Provide only the number of lines in the data below that contain the word "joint".

• • • • •

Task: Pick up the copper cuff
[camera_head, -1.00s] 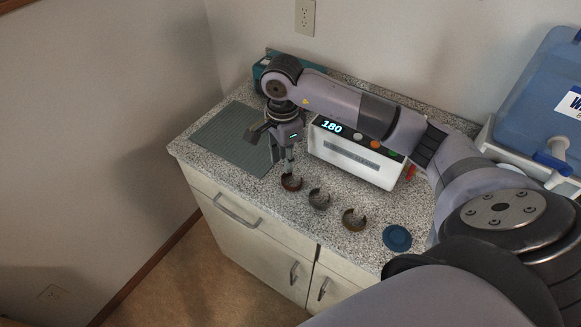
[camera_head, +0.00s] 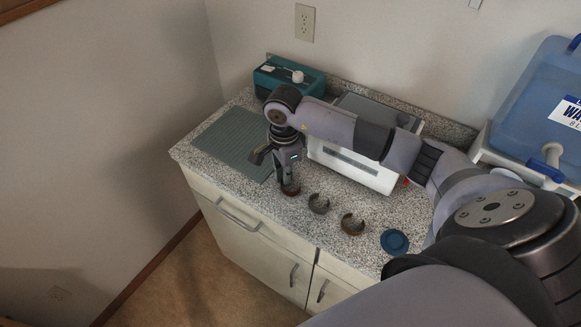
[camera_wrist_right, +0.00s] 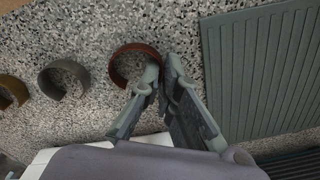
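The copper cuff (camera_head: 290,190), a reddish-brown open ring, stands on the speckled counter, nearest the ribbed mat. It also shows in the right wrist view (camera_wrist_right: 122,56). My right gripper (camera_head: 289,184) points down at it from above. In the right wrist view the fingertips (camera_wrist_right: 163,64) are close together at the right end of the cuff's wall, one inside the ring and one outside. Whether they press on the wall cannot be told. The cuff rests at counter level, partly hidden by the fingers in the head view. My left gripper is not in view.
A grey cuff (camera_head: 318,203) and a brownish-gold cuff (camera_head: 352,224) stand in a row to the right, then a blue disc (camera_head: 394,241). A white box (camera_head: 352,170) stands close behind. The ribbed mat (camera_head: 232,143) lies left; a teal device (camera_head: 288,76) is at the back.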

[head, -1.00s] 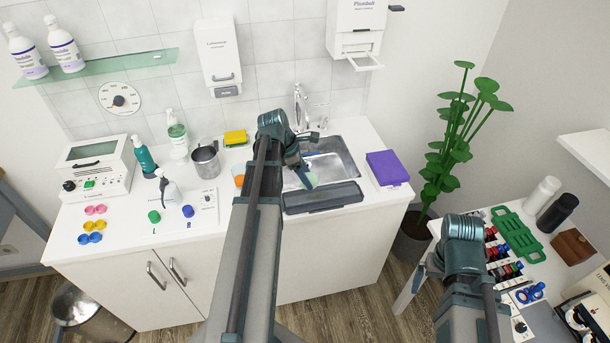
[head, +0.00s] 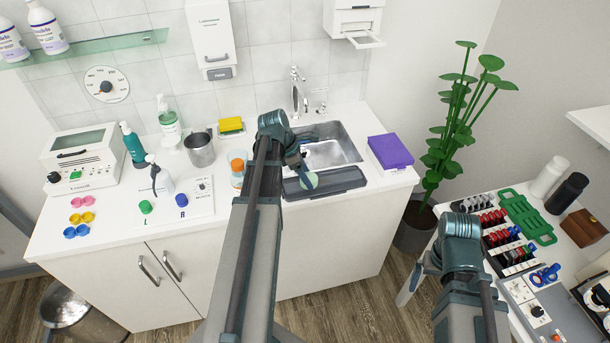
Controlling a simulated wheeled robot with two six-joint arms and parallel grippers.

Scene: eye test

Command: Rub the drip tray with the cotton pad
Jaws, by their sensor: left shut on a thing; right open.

• • • • •

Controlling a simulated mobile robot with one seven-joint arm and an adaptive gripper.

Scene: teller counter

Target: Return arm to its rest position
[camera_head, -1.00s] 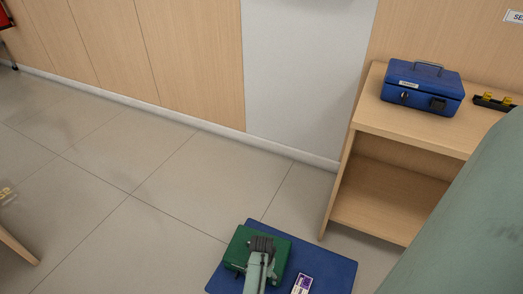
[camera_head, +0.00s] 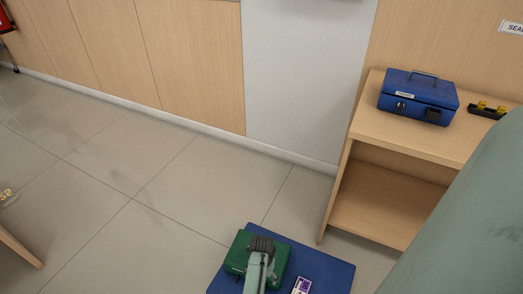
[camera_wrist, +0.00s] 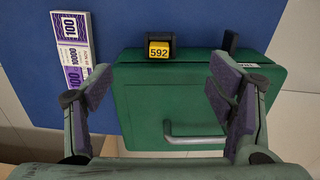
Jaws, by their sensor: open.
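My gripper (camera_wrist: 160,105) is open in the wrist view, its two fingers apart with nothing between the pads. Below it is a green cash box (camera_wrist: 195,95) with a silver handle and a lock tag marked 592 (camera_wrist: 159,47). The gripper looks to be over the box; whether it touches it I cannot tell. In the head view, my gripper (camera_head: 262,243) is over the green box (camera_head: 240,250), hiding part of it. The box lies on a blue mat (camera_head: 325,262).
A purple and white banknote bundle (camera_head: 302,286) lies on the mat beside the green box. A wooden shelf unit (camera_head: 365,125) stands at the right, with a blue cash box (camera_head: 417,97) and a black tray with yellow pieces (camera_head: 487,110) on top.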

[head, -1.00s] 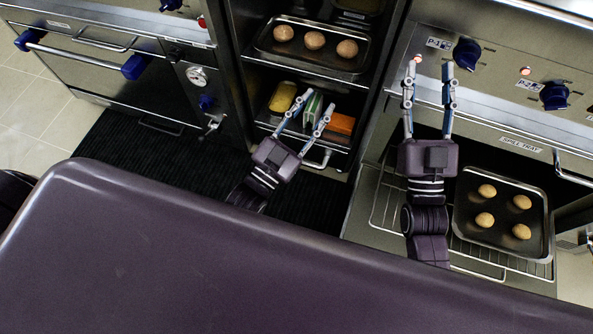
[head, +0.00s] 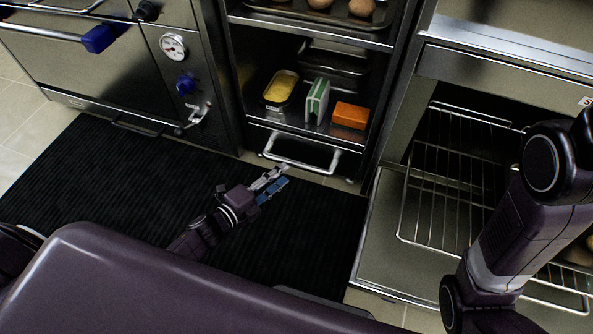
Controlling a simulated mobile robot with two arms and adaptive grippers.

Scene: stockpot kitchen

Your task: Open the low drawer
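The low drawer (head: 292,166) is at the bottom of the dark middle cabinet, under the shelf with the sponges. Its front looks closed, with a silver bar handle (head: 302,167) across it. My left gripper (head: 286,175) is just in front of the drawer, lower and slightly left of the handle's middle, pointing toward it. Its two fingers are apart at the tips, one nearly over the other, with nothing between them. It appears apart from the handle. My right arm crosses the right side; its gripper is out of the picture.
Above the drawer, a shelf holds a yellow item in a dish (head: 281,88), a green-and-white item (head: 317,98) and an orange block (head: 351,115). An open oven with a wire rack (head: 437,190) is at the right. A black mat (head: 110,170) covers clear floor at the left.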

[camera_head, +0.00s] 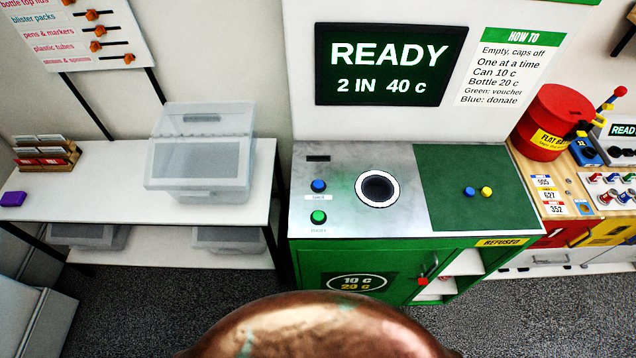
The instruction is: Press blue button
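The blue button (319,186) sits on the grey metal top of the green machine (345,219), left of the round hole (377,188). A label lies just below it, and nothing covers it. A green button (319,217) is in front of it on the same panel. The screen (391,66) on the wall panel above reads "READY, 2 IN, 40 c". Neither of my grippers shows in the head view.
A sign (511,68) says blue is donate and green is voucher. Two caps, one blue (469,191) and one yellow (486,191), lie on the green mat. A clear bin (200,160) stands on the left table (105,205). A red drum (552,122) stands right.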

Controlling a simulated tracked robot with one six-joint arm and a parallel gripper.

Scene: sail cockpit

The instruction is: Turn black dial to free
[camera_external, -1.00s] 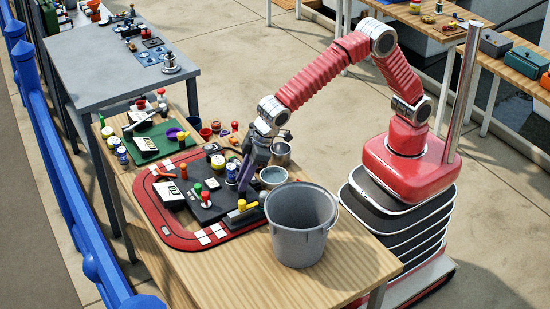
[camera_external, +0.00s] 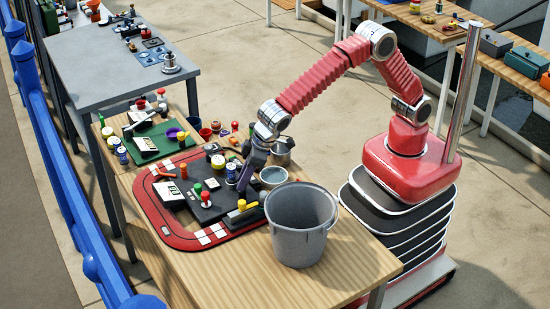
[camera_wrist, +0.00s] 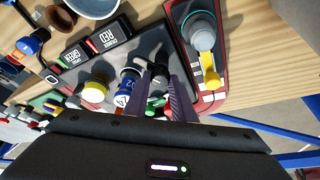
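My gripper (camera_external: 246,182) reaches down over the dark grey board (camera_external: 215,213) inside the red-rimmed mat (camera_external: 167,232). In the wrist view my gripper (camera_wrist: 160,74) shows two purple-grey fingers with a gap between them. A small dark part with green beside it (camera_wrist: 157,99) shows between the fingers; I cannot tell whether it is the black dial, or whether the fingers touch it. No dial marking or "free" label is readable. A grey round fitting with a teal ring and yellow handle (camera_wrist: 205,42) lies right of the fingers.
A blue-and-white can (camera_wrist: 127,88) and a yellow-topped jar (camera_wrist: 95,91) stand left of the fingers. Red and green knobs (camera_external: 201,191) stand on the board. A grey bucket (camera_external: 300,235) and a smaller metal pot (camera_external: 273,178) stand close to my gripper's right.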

• • • • •

* **EXERCISE RESPONSE**: 3